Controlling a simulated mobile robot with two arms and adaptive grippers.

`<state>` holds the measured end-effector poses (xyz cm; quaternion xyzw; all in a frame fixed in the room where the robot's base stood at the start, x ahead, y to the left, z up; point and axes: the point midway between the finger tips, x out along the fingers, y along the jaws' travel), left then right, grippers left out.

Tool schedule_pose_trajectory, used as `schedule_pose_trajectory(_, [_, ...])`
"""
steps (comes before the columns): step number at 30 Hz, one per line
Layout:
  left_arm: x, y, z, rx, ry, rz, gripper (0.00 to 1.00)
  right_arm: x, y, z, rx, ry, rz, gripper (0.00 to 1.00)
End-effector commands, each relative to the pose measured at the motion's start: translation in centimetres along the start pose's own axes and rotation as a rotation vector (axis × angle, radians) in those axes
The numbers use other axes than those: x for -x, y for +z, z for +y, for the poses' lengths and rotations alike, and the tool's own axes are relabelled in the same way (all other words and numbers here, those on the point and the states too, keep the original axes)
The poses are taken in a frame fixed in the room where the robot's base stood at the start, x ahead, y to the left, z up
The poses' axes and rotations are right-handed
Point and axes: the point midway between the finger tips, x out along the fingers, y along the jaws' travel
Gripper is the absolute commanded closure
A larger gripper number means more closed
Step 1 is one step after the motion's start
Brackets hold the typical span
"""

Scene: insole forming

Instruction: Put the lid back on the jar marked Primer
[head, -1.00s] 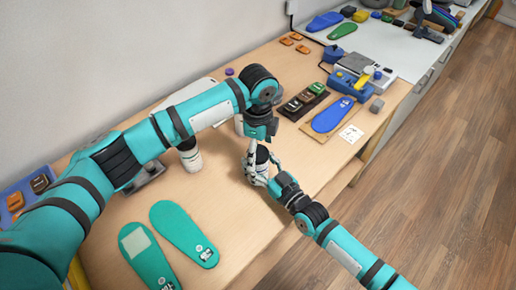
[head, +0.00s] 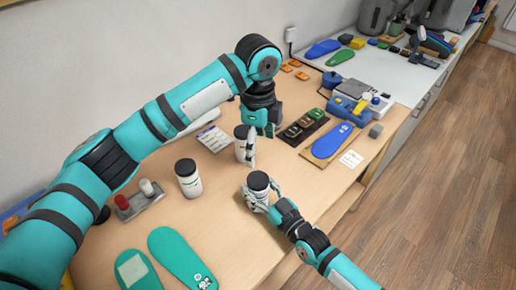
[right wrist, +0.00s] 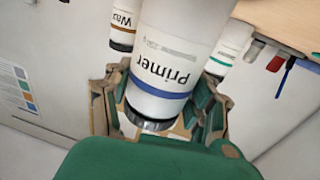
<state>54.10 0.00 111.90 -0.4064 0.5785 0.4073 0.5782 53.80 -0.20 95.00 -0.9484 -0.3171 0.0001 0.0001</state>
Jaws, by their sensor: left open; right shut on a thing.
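The Primer jar (right wrist: 165,62) is white with a blue band and upside-down lettering in the right wrist view. In the head view the jar (head: 256,196) stands near the table's front edge, with a black lid (head: 258,180) seen on its top; how tightly it sits I cannot tell. My right gripper (head: 262,202) is shut around the jar. My left gripper (head: 261,140) is open, behind the Primer jar and close by another black-topped white jar (head: 241,150); whether it touches that jar I cannot tell.
Another white jar (head: 188,180) stands left. In the right wrist view, a Wax jar (right wrist: 123,22) and a green-banded jar (right wrist: 230,42) are behind. Two teal insoles (head: 180,255) lie front left. A blue insole (head: 332,140) lies right.

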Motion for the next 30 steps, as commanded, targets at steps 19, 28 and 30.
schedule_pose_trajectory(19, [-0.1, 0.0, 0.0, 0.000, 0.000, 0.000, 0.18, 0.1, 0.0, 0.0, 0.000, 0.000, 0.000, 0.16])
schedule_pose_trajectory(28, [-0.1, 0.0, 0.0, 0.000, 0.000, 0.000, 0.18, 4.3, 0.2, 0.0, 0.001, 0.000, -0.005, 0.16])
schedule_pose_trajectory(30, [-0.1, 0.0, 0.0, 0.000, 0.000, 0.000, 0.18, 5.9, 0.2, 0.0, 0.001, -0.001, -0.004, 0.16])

Challenge – From the data above, copy each line that has the string "travel".

Solution –
`<state>` holds the measured end-effector poses (xyz cm; quaternion xyzw; all in a frame fixed in the room where the robot's base stood at the start, x ahead, y to the left, z up; point and axes: the point midway between the finger tips, x out along the fingers, y along the jaws' travel), left then right, grippers left out.
Point and axes: the point midway between the finger tips, x out along the fingers, y along the jaws' travel

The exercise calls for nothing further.